Versailles 17 9bre 1773
J’ai reçu votre lettre, mon aimable papa, et j’ai remis à Chamfort celle qut y était jointe.
J’ai été bien fâché de ne pouvoir vous aller embrasser en revenani ici; mais mes jours étaient comptés et je n’ai pas eu un moment à moi, puisqu’il ne m’en est pas resté un seul pour vous. Je serai bientôt plus heureux selon les apparences. Je ne serai pas longtemps sans retourner en Italie. J’y ai été trop peu de temps et eu trop de plaisir a y être pour ne pas désirer d’y retourner promptement. De plus j’y aurai bientôt des affaires essentielles et je vais m’arranger de façon qu’à l’avenir mes affaires soient la base de mes plaisirs.
En arrivant ici, il m’a fallu entrer tout de suite de service, que je ne quitterai qu’à la fin de ce mois. J’aurai ensuite 4 mois de liberté que je vais employer à perfectionner du mieux qu’il me sera possible notre chère Pandore. Made la comtesse veut absolument qu’on nous joue. Il y assez longtemps que votre héros s’en acquitte à merveille en nous remettant d’époques en époques; mais cette fois-ci on ne pourra plus nous jouer, mais nous faire jouer, et c’est ce que je demande à grands cris.

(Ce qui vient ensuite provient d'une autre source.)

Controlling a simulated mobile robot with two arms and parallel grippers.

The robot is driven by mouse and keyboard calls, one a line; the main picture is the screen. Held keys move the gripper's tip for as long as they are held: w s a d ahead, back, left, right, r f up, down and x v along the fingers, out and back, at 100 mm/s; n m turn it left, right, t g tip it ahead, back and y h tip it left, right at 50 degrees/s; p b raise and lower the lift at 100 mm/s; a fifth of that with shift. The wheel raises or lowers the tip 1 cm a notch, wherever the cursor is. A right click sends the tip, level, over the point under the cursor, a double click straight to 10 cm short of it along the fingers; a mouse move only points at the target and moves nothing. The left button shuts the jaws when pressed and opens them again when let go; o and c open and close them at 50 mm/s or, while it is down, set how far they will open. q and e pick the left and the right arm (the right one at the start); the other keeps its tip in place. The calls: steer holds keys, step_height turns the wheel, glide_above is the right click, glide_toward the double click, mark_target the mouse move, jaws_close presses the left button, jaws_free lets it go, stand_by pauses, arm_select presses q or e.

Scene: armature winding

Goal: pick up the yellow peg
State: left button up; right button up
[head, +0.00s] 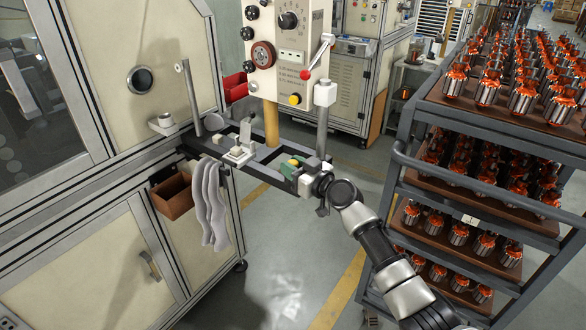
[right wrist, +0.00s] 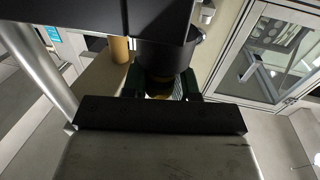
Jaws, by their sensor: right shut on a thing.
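My right gripper (head: 291,166) reaches in from the lower right to the end of the dark frame that sticks out from the machine. Its green fingers are shut on the yellow peg (head: 293,161), and only a small yellow patch of it shows between them. In the right wrist view, the right gripper (right wrist: 162,84) has a green finger on each side of a dark round part, with a bit of yellow low between them. Most of the peg is hidden, so I cannot tell whether it is clear of the frame. My left gripper is not in view.
A thick yellow post (head: 271,124) stands behind the dark frame (head: 262,172), under the control box (head: 290,60) with its red-knobbed lever. A white fixture (head: 238,153) sits on the frame. Grey gloves (head: 210,205) and a brown bin (head: 172,197) hang below. A rack (head: 400,165) of armatures stands right.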

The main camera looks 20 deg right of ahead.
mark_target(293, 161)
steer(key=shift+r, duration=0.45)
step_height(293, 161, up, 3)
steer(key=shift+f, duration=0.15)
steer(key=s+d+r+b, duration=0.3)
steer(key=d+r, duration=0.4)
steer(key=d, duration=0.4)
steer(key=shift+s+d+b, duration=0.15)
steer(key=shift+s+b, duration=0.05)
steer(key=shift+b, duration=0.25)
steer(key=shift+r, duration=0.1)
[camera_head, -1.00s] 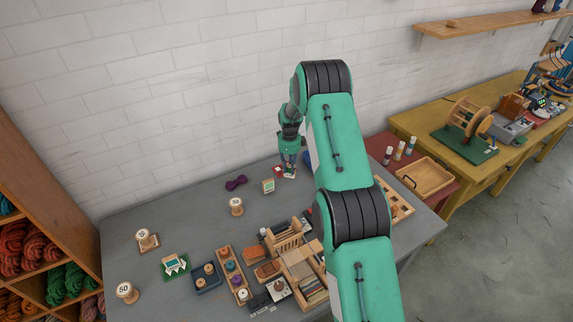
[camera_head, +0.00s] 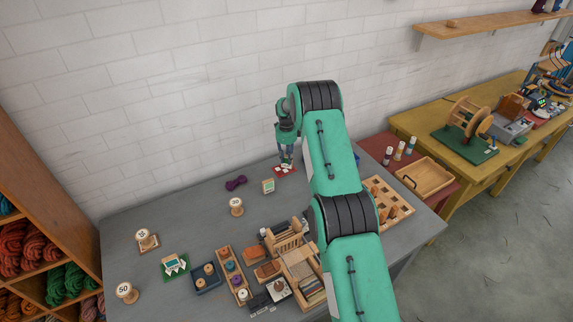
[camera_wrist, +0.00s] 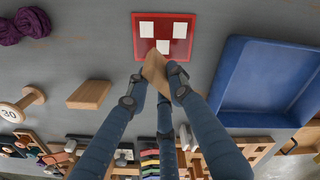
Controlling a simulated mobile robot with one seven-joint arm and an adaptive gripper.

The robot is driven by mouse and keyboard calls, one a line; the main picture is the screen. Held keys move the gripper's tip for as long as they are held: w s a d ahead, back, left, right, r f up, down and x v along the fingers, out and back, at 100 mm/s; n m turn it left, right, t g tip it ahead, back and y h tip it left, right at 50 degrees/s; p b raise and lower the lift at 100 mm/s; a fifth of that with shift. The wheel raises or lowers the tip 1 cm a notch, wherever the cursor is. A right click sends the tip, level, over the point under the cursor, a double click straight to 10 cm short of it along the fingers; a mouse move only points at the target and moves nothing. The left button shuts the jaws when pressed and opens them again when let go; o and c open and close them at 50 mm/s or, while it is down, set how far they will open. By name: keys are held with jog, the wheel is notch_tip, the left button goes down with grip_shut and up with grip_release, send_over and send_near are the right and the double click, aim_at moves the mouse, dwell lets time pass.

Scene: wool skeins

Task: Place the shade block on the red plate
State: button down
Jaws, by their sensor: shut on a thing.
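The red plate (camera_head: 279,171) lies flat on the grey table near the wall and carries white squares. It also shows in the wrist view (camera_wrist: 139,52). My gripper (camera_head: 286,162) is shut on a small light-brown wooden block (camera_wrist: 154,66), which I take as the shade block. The gripper in the wrist view (camera_wrist: 159,82) points at the plate, and the block overlaps the plate's near edge there. The block appears held above the plate; the exact gap cannot be told. The fingers hide part of the block.
A blue tray (camera_wrist: 228,105) lies right of the plate. Wooden trays and racks (camera_head: 300,266) crowd the table's front. Bare table surrounds the plate's left side.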

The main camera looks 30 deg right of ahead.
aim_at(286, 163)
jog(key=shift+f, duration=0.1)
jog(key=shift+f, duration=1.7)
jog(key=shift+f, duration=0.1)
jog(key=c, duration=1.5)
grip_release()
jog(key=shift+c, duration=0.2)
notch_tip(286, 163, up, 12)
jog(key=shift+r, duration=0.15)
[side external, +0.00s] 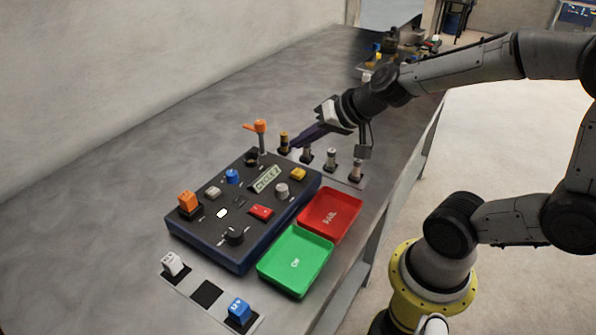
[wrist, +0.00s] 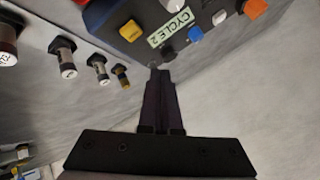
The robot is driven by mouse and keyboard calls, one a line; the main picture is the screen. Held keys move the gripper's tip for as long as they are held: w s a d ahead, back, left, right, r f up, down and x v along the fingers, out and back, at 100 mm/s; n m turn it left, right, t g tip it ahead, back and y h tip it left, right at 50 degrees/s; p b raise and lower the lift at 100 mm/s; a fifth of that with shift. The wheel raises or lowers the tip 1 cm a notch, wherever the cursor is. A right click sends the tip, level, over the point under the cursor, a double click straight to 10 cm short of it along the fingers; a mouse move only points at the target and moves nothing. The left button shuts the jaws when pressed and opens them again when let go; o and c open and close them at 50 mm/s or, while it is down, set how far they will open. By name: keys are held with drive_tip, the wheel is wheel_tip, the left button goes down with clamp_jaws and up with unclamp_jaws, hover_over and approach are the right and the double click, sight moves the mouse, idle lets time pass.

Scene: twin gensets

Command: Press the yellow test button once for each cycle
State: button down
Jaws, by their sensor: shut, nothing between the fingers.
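The yellow test button (side external: 298,173) sits near the far right corner of the dark blue control box (side external: 205,236). It also shows in the wrist view (wrist: 130,30), at the upper left of the label. A label (side external: 267,179) on the box reads CYCLE 2, clearest in the wrist view (wrist: 171,26). My gripper (side external: 293,145) is shut and empty, its dark fingers together, beyond the box's far edge and apart from the yellow button. In the wrist view the closed fingertips (wrist: 160,74) point toward the box, below the label.
Several small cylinders, one of them (side external: 331,158), stand in a row right of the box. A red FAIL tray (side external: 352,207) and a green OK tray (side external: 280,281) lie at the box's right. The table's left is clear.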

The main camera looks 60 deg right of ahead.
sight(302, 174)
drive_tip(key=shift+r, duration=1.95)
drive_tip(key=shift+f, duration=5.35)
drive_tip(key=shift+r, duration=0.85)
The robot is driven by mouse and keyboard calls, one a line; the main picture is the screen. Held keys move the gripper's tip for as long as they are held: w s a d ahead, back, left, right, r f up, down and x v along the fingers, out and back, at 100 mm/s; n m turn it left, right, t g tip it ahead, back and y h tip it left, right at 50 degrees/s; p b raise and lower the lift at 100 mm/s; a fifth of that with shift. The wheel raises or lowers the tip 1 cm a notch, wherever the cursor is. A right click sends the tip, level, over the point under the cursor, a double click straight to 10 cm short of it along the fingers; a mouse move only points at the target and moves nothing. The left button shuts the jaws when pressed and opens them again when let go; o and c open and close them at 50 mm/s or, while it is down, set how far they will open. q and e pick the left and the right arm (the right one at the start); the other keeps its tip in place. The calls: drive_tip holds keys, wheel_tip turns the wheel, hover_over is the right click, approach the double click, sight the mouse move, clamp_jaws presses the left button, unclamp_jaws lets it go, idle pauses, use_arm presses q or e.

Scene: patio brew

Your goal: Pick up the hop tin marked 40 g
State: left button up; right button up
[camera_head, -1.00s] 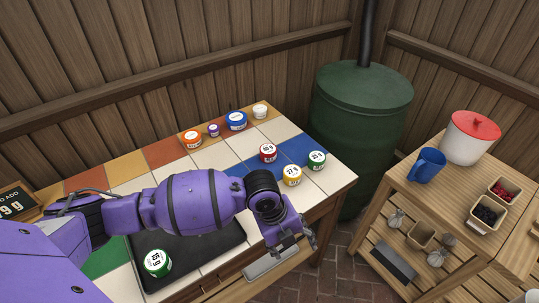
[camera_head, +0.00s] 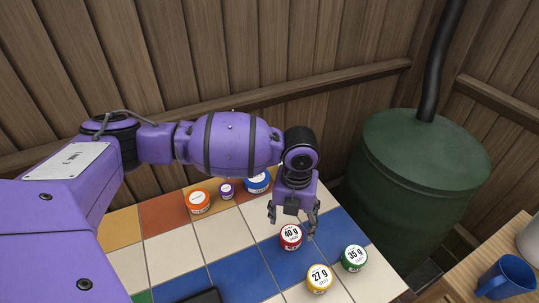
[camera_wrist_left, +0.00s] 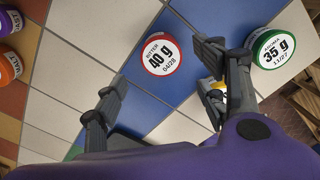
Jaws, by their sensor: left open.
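The hop tin marked 40 g (camera_head: 291,236) is a small red tin with a white lid label. It stands upright on the tiled table, on a blue tile. In the left wrist view the red tin (camera_wrist_left: 161,54) shows ahead of the fingers, its label reading 40 g. My left gripper (camera_head: 294,214) is open and empty, above and just behind the tin in the head view. In the left wrist view its fingers (camera_wrist_left: 152,82) are spread wide, with the tin beyond the gap between them. My right gripper is not in view.
A yellow 27 g tin (camera_head: 319,279) and a green 35 g tin (camera_head: 354,258) stand close by on the right. Orange (camera_head: 198,201), purple (camera_head: 226,190) and blue (camera_head: 257,182) tins stand at the back. A green barrel (camera_head: 420,170) is beyond the table.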

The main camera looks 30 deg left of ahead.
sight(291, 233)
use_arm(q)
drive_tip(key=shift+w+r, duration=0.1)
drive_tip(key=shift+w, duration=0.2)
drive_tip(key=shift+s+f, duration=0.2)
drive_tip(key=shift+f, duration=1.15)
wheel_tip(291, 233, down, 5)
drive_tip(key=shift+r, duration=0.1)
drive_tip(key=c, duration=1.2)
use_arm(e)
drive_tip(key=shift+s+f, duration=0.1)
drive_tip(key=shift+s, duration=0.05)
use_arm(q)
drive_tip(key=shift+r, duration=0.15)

Le peu de temps que j’ai resté en Italie a suffi pour me donner en musique des connaissances bien nécessaires. J’ai travaillé comme un cheval sur la théorie. Il faut maintenant la mettre en pratique, et c’est ce que je veus faire.
Nous sommes maintenant dans les plus brillantes fêtes et jamais la cour n’a été de moitié aussi belle. Le cte d’Artois s’est marié hier et paraît fort content aujourd’hui. Je souhaite que sa femme soit aussi contente de lui. Il est bien temps que nous ayons les arrière-petits-fils de notre bon maître.
On nous a donné aujourd’hui un grand opéra où l’on n’a rien épargné pour les décorations. Cependant il n’a pas réussi, malgré la dépense, et on trouve les paroles et la musique aussi mauvaises l’un que l’autre. Si on avait donné Pandore avec la moitié de ce qu’il en a coûté pour l’opéra d’aujourd’hui, on aurait donné le plus magnifique spectacle; mais il aurait fallu être le complaisant, pour ne pas dire le maquereau de messeigneurs les premiers Gentilhommes, et c’est un rôle qui ne m’ira jamais.
Si en faisant tous les changements aux quels je vais m’occuper, il se trouvoit quelque chose à parodier ou a augmenter je vous le manderai aussitôt, mon cher Papa, et certainemt ce sera pour le mieux.
Je vous Embrasse bien tendrement. Je vous aime de tout mon cœur et c’est pour toute ma vie. Adieu le plus aimable des hommes et le mieux aimé des amis.